===== Supplied records
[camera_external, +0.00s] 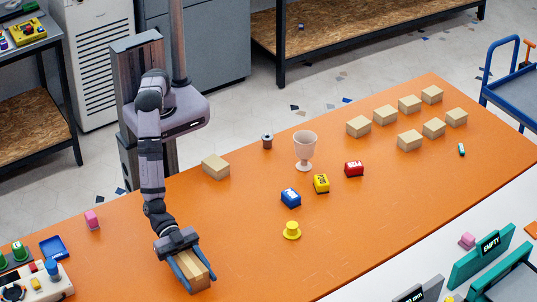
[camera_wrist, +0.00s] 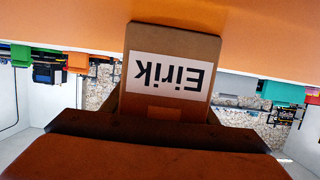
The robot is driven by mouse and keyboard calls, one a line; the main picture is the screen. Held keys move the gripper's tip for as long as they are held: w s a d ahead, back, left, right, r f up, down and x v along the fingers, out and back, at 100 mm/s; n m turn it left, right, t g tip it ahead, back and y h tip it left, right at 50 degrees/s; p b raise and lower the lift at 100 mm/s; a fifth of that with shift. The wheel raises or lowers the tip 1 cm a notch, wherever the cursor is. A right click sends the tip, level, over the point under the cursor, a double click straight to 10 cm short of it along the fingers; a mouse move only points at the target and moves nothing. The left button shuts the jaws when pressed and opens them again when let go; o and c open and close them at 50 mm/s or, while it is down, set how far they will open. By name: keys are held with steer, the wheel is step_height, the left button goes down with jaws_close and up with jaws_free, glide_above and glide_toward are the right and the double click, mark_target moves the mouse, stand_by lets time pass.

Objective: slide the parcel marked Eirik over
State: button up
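The parcel marked Eirik (camera_wrist: 168,75) is a tan box with a white label, its name upside down in the wrist view. In the external view this parcel (camera_external: 196,276) is near the front of the orange table (camera_external: 245,240), at lower left. My gripper (camera_external: 194,275) is shut on it, with one blue finger along each long side. The fingertips do not show in the wrist view. I cannot tell whether the parcel touches the table.
Another tan box (camera_external: 216,166) lies behind; several more stand at far right. A control box (camera_external: 40,283) is at left.

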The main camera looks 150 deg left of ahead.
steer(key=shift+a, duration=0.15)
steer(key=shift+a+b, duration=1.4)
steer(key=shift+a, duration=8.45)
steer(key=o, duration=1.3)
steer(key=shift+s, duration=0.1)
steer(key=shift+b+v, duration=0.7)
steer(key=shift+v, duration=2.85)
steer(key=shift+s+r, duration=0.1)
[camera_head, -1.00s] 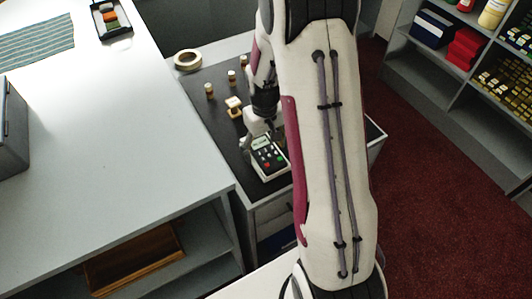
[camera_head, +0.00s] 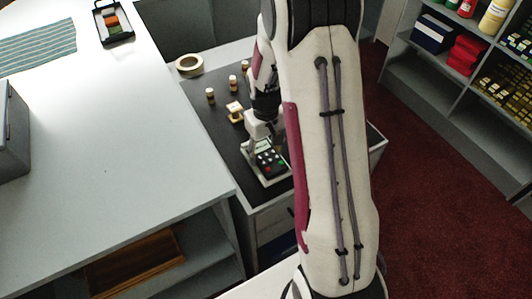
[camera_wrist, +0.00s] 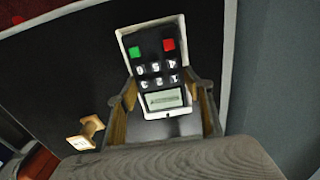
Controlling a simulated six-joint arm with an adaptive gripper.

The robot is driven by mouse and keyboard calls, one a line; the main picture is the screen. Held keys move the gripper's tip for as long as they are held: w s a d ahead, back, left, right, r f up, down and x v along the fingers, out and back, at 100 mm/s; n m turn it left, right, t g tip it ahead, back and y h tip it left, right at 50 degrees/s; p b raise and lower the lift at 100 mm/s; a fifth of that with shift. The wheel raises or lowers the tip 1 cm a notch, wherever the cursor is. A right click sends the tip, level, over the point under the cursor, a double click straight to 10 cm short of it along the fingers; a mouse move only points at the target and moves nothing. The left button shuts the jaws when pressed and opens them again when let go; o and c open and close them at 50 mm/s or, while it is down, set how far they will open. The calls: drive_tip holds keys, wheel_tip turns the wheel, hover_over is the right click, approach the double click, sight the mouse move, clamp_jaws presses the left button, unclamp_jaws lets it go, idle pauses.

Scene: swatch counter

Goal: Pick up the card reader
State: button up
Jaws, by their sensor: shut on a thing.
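The card reader (camera_head: 268,160) is a white-edged device with a dark keypad, coloured keys and a small screen. It is near the front end of the dark counter top in the head view. In the wrist view the card reader (camera_wrist: 152,68) shows its green and red keys at the far end and its screen close to me. My gripper (camera_wrist: 166,92) has one finger on each side of its screen end and is shut on it. In the head view my gripper (camera_head: 257,138) comes down from above, partly hidden by my arm. I cannot tell whether the reader is clear of the counter.
A wooden spool-like piece (camera_head: 235,111) stands behind the reader, with small pegs (camera_head: 210,95) and a tape roll (camera_head: 189,65) farther back. A large pale table (camera_head: 110,130) is at left. Shelves (camera_head: 450,100) stand at right. Dark counter surface lies left of the reader.

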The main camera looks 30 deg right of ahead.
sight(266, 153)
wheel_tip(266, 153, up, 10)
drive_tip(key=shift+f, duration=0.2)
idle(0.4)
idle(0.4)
==========
» Request: In the copy, include all records verbatim but no images.

» Result:
[camera_external, +0.00s] 
[camera_wrist, +0.00s] 
The robot is driven by mouse and keyboard calls, one a line; the main picture is the screen. Held keys move the gripper's tip for as long as they are held: w s a d ahead, back, left, right, r f up, down and x v along the fingers, out and back, at 100 mm/s; n m turn it left, right, t g tip it ahead, back and y h tip it left, right at 50 degrees/s; p b raise and lower the lift at 100 mm/s; a fifth of that with shift. The wheel raises or lowers the tip 1 cm a notch, wherever the cursor is. A right click sends the tip, level, over the point under the cursor, a double click straight to 10 cm short of it along the fingers; a mouse move only points at the target and moves nothing. The left button shuts the jaws when pressed and opens them again when let go; o and c open and close them at 50 mm/s or, while it is down, set how far they will open. By name: keys are held with steer, the wheel is step_height, the left button goes down with jaws_close and up with jaws_free, glide_above and glide_toward are the right and the double click, mark_target moves the mouse, stand_by lets time pass.

Objective: slide the parcel marked Eirik over
State: button up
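The parcel marked Eirik (camera_wrist: 168,75) is a tan box with a white label, its name upside down in the wrist view. In the external view this parcel (camera_external: 196,276) is near the front of the orange table (camera_external: 245,240), at lower left. My gripper (camera_external: 194,275) is shut on it, with one blue finger along each long side. The fingertips do not show in the wrist view. I cannot tell whether the parcel touches the table.
Another tan box (camera_external: 216,166) lies behind; several more stand at far right. A control box (camera_external: 40,283) is at left.

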The main camera looks 150 deg left of ahead.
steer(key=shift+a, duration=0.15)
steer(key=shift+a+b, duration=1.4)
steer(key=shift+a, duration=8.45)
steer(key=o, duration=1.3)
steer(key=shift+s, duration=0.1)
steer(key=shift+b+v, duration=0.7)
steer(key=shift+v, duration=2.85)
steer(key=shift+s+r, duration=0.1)
[camera_head, -1.00s] 
[camera_head, +0.00s] 
[camera_wrist, +0.00s] 
Controlling a simulated six-joint arm with an adaptive gripper.

The robot is driven by mouse and keyboard calls, one a line; the main picture is the screen. Held keys move the gripper's tip for as long as they are held: w s a d ahead, back, left, right, r f up, down and x v along the fingers, out and back, at 100 mm/s; n m turn it left, right, t g tip it ahead, back and y h tip it left, right at 50 degrees/s; p b raise and lower the lift at 100 mm/s; a fifth of that with shift. The wheel raises or lowers the tip 1 cm a notch, wherever the cursor is. A right click sends the tip, level, over the point under the cursor, a double click straight to 10 cm short of it along the fingers; a mouse move only points at the target and moves nothing. The left button shuts the jaws when pressed and opens them again when let go; o and c open and close them at 50 mm/s or, while it is down, set how far they will open. The calls: drive_tip holds keys, wheel_tip turns the wheel, hover_over is the right click, approach the double click, sight the mouse move, clamp_jaws presses the left button, unclamp_jaws lets it go, idle pauses.

Scene: swatch counter

Goal: Pick up the card reader
State: button up
Jaws, by their sensor: shut on a thing.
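The card reader (camera_head: 268,160) is a white-edged device with a dark keypad, coloured keys and a small screen. It is near the front end of the dark counter top in the head view. In the wrist view the card reader (camera_wrist: 152,68) shows its green and red keys at the far end and its screen close to me. My gripper (camera_wrist: 166,92) has one finger on each side of its screen end and is shut on it. In the head view my gripper (camera_head: 257,138) comes down from above, partly hidden by my arm. I cannot tell whether the reader is clear of the counter.
A wooden spool-like piece (camera_head: 235,111) stands behind the reader, with small pegs (camera_head: 210,95) and a tape roll (camera_head: 189,65) farther back. A large pale table (camera_head: 110,130) is at left. Shelves (camera_head: 450,100) stand at right. Dark counter surface lies left of the reader.

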The main camera looks 30 deg right of ahead.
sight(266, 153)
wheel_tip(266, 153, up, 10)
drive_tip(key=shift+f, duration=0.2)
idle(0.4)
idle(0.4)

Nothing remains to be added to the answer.